Summary
A kinetic exploration of juvenile agency within the rigid social stratigraphy of early 20th-century cinema, 'We Should Worry' unfolds as a picaresque comedy of manners and machinations. The narrative pivots on the precocious Lee sisters, Jane and Katherine, whose domestic surveillance of their aunt, the luminous and wealthy Miss Ashton, leads to a tactical intervention against the meretricious charms of Percival Gilpatrick. While the children champion the earnest Jack Fenton, Gilpatrick—a surreptitious rogue—attempts to bypass their scrutiny through a series of increasingly desperate stratagems.
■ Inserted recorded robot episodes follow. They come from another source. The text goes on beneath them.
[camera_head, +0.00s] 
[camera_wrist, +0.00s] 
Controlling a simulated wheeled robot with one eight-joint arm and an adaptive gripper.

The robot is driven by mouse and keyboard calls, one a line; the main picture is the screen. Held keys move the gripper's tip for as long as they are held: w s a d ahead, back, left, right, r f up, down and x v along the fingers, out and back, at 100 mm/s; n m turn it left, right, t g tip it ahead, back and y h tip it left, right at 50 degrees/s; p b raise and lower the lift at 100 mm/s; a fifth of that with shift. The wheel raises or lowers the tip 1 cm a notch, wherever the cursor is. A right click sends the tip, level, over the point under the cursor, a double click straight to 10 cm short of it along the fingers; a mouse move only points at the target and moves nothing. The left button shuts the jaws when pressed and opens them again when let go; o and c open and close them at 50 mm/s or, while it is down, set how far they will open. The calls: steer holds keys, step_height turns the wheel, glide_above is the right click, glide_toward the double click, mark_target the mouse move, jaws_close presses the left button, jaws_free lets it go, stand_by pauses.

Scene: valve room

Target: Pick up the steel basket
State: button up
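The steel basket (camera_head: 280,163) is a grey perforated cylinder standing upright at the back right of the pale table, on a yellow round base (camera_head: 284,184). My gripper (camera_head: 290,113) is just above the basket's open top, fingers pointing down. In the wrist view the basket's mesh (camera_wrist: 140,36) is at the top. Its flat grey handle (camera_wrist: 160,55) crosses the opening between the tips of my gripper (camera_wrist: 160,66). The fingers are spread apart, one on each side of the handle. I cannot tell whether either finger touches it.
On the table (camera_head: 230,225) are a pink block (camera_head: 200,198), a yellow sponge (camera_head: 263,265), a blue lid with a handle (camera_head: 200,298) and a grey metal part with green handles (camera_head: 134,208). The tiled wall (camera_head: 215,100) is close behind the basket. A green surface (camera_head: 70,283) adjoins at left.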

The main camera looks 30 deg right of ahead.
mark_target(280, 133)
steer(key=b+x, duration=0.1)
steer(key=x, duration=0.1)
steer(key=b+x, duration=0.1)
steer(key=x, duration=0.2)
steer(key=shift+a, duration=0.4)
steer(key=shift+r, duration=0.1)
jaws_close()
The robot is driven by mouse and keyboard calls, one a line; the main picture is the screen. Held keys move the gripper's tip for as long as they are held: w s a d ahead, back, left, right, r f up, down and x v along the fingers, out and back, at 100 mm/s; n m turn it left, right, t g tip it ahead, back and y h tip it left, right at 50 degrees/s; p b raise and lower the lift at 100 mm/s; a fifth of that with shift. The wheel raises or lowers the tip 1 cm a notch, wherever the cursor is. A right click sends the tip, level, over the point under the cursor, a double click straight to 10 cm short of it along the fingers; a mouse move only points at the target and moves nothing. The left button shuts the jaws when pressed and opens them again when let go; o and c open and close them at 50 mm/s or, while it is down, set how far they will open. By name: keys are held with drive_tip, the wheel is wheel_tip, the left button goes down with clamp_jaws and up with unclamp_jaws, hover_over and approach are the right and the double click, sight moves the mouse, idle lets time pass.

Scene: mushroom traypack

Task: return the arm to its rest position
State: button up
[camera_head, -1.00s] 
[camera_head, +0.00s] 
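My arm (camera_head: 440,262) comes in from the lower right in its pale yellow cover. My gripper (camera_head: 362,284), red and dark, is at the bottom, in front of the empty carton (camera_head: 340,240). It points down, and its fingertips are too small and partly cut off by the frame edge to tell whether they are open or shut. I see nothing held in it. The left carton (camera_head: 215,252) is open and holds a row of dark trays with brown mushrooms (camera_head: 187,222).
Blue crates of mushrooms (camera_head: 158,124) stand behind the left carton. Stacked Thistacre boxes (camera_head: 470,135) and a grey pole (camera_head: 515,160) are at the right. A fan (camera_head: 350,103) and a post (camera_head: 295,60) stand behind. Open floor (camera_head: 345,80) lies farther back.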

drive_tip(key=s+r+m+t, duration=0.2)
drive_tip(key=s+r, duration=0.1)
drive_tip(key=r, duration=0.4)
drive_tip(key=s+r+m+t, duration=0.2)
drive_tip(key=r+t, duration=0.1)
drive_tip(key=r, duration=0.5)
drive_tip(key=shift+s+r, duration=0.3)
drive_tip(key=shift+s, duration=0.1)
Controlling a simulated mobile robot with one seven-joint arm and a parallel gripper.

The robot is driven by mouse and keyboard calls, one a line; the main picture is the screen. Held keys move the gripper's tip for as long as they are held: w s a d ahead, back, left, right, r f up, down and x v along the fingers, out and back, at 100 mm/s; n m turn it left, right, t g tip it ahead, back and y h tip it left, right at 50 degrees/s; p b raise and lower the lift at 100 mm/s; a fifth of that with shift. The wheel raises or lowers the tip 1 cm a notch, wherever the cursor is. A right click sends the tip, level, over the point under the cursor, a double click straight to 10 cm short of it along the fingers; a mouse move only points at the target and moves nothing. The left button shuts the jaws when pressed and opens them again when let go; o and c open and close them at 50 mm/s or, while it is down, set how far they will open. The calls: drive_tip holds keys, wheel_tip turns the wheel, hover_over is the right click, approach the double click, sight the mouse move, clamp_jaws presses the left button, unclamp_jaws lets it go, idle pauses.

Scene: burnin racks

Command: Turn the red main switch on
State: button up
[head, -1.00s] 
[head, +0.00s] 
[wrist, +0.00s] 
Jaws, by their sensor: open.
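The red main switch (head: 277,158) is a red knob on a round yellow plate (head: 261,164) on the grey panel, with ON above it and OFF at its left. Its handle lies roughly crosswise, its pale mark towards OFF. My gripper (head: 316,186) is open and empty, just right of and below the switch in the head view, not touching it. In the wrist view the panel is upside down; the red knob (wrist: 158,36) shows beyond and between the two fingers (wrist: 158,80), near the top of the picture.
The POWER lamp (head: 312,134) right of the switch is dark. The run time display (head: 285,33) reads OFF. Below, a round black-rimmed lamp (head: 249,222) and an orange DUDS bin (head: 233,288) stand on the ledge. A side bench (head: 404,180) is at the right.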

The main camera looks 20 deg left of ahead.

The conflict escalates into a farcical kidnapping orchestrated by Gilpatrick’s inept confederates, Mike and Bill, who find themselves psychologically besieged by their own captives. This cellar-bound insurgency serves as a microcosm for the film's broader themes of class friction and the subversion of adult authority, ultimately culminating in a high-stakes bank heist where the children's observational prowess facilitates the restoration of romantic and legal order.
Synopsis
Little Jane and Katherine approve of the romance of Miss Ashton, their rich and beautiful aunt, with Jack Fenton, but when she becomes distracted by the debonair Percival Gilpatrick, whom the children detest, they decide to intervene. After the children interrupt his attempted marriage proposals several times, Percival, actually a crook, orders his accomplices, Mike and Bill, to keep the girls occupied. Annoyed that Percival would rather court Miss Ashton than rob the bank, however, Mike and Bill decide to kidnap the children and hold them for ransom. Imprisoned in a cellar, Jane and Katherine torment the two men with their pranks until the crooks willingly release them, but Percival stages a rescue that, much to the girls' dismay, impresses Miss Ashton. Later Percival and his men rob the bank, but the youngsters aid the police in catching them. Miss Ashton then happily agrees to marry Jack.